* **INSTRUCTIONS FOR THE TASK**
Return every line of the material exactly.

— Begin DATA EXCERPT —

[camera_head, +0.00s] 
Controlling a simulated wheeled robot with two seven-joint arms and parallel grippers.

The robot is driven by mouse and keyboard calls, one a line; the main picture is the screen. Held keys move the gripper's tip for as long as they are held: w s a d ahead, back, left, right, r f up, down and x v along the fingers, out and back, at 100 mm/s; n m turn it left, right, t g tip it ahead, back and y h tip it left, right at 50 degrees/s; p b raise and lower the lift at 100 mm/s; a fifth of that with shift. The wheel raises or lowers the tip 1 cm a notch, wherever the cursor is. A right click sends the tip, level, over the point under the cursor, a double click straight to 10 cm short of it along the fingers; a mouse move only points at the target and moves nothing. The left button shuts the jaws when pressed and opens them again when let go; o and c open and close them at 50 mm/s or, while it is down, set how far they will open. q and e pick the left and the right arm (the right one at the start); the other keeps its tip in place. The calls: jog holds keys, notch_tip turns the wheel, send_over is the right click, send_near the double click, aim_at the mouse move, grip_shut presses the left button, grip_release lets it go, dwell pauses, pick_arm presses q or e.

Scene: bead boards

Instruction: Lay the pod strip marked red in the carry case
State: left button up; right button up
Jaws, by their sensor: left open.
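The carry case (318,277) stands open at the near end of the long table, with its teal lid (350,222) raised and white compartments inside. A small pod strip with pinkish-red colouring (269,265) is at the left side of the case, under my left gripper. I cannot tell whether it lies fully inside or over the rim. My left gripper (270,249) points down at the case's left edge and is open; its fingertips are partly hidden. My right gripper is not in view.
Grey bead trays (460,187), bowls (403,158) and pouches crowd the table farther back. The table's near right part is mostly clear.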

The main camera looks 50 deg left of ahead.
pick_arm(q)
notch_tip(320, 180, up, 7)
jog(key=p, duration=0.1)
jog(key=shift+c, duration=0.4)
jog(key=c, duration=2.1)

— End DATA EXCERPT —

* **OUTPUT OF THE TASK**
[camera_head, +0.00s] 
Controlling a simulated wheeled robot with two seven-joint arms and parallel grippers.

The robot is driven by mouse and keyboard calls, one a line; the main picture is the screen. Held keys move the gripper's tip for as long as they are held: w s a d ahead, back, left, right, r f up, down and x v along the fingers, out and back, at 100 mm/s; n m turn it left, right, t g tip it ahead, back and y h tip it left, right at 50 degrees/s; p b raise and lower the lift at 100 mm/s; a fifth of that with shift. The wheel raises or lowers the tip 1 cm a notch, wherever the cursor is. A right click sends the tip, level, over the point under the cursor, a double click straight to 10 cm short of it along the fingers; a mouse move only points at the target and moves nothing. The left button shuts the jaws when pressed and opens them again when let go; o and c open and close them at 50 mm/s or, while it is down, set how far they will open. q and e pick the left and the right arm (the right one at the start); the other keeps its tip in place. The calls: jog holds keys, notch_tip turns the wheel, send_over is the right click, send_near the double click, aim_at the mouse move, grip_shut presses the left button, grip_release lets it go, dwell pauses, pick_arm presses q or e.

Scene: bead boards

Instruction: Lay the pod strip marked red in the carry case
State: left button up; right button up
Jaws, by their sensor: left open.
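The carry case (318,277) stands open at the near end of the long table, with its teal lid (350,222) raised and white compartments inside. A small pod strip with pinkish-red colouring (269,265) is at the left side of the case, under my left gripper. I cannot tell whether it lies fully inside or over the rim. My left gripper (270,249) points down at the case's left edge and is open; its fingertips are partly hidden. My right gripper is not in view.
Grey bead trays (460,187), bowls (403,158) and pouches crowd the table farther back. The table's near right part is mostly clear.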

The main camera looks 50 deg left of ahead.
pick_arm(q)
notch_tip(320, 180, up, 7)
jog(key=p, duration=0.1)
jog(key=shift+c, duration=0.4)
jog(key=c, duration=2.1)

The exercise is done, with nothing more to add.